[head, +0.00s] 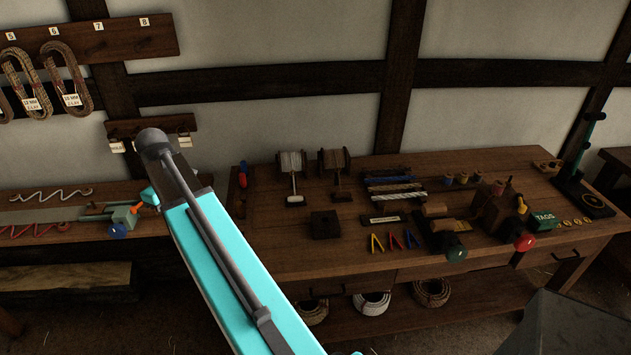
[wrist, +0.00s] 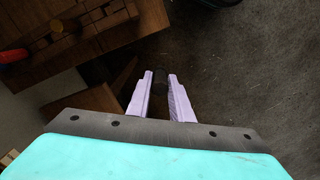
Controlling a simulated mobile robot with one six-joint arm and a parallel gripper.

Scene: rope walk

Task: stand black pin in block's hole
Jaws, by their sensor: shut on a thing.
##############################
Print again the material above, limited to the lines from the one holding "Scene: rope walk" through the last, inclusive.

Scene: rope walk

Task: stand black pin in block's hole
Jaws, by their sensor: shut on a thing.

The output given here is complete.